BRIEF: Output the full listing below exactly as it reads, and skip anything that is a picture.

GIVEN DATA:
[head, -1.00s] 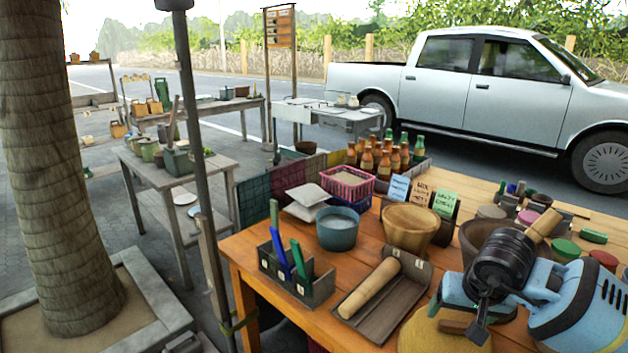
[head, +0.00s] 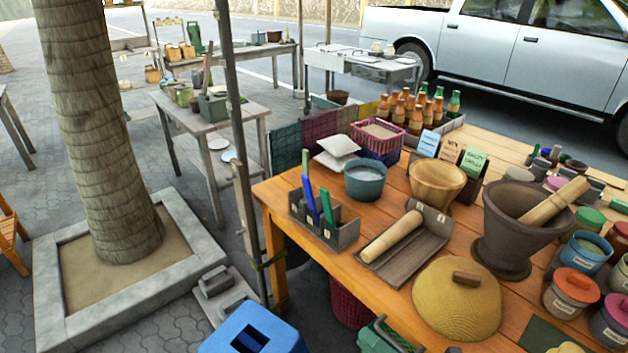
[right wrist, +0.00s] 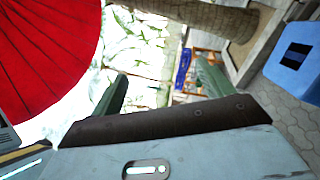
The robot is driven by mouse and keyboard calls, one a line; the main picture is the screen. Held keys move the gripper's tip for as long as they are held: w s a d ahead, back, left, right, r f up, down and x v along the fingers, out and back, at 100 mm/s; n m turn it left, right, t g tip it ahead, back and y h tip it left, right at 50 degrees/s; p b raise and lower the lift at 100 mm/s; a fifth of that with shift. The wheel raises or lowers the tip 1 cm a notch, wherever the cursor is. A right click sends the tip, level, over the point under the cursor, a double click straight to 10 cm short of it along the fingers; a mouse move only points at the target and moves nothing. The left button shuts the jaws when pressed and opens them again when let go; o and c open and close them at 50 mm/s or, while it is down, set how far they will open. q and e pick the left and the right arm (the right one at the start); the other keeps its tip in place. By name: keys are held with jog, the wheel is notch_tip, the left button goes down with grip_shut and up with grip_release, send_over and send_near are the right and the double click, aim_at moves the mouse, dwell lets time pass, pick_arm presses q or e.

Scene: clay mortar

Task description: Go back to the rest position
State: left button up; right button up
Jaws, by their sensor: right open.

WRITTEN RESPONSE:
[head, -1.00s] 
[head, +0.00s] 
[right wrist, +0.00s] 
The robot is driven by mouse and keyboard calls, one a line; the main picture is the screen. Held keys move the gripper's tip for as long as they are held: w s a d ahead, back, left, right, r f up, down and x v along the fingers, out and back, at 100 mm/s; n m turn it left, right, t g tip it ahead, back and y h tip it left, right at 50 degrees/s; p b raise and lower the lift at 100 mm/s; a fifth of that with shift. The wheel raises or lowers the tip 1 cm a notch, wherever the cursor is. A right click sends the tip, level, over the point under the cursor, a double click straight to 10 cm short of it along the fingers; a mouse move only points at the target and moves nothing. The left button shuts the jaws when pressed and opens them again when let go; o and c open and close them at 50 mm/s or, while it is down, set how far they will open. q and e pick the left and the right arm (the right one at the start); the other keeps its tip in place. By name: keys are held with jog, the wheel is notch_tip, the left button goes down with grip_shut and up with grip_release, send_over and send_near are the right and the double click, aim_at moves the mouse, dwell lets time pass, pick_arm presses q or e.

Scene: clay mortar

Task description: Go back to the rest position
State: left button up; right button up
Jaws, by their sensor: right open.

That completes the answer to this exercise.